◆ **The task**
Drop the pictures and extract exactly the lines from the one that contains "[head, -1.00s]" through the end of the material.

----

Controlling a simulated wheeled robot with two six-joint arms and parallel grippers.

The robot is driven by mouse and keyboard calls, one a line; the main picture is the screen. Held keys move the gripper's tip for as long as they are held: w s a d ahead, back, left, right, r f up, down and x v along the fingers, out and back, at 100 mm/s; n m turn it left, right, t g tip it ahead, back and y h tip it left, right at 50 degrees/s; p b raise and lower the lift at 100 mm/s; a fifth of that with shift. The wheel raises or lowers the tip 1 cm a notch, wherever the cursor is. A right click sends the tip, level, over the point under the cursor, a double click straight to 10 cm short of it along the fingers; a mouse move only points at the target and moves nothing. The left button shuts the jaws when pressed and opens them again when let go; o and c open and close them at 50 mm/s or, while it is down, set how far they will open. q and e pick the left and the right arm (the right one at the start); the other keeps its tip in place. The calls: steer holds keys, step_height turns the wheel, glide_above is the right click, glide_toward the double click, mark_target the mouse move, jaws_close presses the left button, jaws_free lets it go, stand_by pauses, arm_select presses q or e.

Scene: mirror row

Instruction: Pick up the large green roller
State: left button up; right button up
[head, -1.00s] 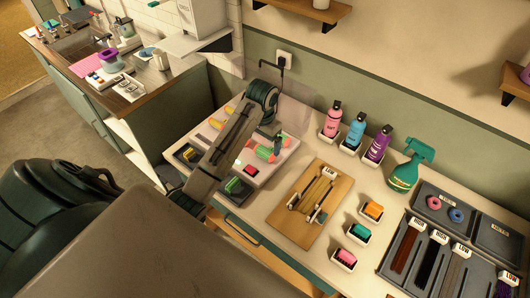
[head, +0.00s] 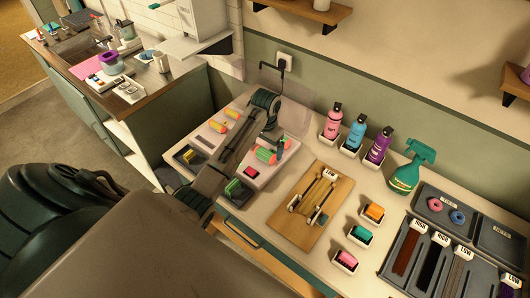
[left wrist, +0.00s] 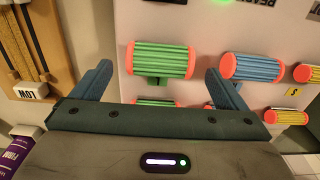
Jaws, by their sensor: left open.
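The large green roller (left wrist: 160,60) has orange ends and lies sideways on the pale rack. In the head view it shows just beside my arm (head: 266,156). A second green roller (left wrist: 155,103) is partly hidden behind my gripper body; it also shows in the head view (head: 285,143). My left gripper (left wrist: 160,82) is open and empty, with one finger on each side of the large green roller in the picture. I cannot tell how far above it the fingertips are. In the head view my left gripper (head: 274,138) hangs over the rack. My right gripper is not seen.
A blue roller (left wrist: 252,67) lies close beside one finger, with small yellow rollers (left wrist: 288,117) past it. A wooden board (head: 312,206) lies right of the rack. Bottles (head: 356,133) stand behind, and a green spray bottle (head: 405,172) stands further right.

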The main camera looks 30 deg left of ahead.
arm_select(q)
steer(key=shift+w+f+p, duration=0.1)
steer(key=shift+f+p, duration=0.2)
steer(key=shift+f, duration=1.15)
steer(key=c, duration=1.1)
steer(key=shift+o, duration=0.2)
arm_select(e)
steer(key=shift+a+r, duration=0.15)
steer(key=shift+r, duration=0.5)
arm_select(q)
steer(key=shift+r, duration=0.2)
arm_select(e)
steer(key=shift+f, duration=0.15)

----

◆ **Result of this exercise**
[head, -1.00s] 
[head, +0.00s] 
[left wrist, +0.00s] 
Jaws, by their sensor: left open.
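The large green roller (left wrist: 160,60) has orange ends and lies sideways on the pale rack. In the head view it shows just beside my arm (head: 266,156). A second green roller (left wrist: 155,103) is partly hidden behind my gripper body; it also shows in the head view (head: 285,143). My left gripper (left wrist: 160,82) is open and empty, with one finger on each side of the large green roller in the picture. I cannot tell how far above it the fingertips are. In the head view my left gripper (head: 274,138) hangs over the rack. My right gripper is not seen.
A blue roller (left wrist: 252,67) lies close beside one finger, with small yellow rollers (left wrist: 288,117) past it. A wooden board (head: 312,206) lies right of the rack. Bottles (head: 356,133) stand behind, and a green spray bottle (head: 405,172) stands further right.

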The main camera looks 30 deg left of ahead.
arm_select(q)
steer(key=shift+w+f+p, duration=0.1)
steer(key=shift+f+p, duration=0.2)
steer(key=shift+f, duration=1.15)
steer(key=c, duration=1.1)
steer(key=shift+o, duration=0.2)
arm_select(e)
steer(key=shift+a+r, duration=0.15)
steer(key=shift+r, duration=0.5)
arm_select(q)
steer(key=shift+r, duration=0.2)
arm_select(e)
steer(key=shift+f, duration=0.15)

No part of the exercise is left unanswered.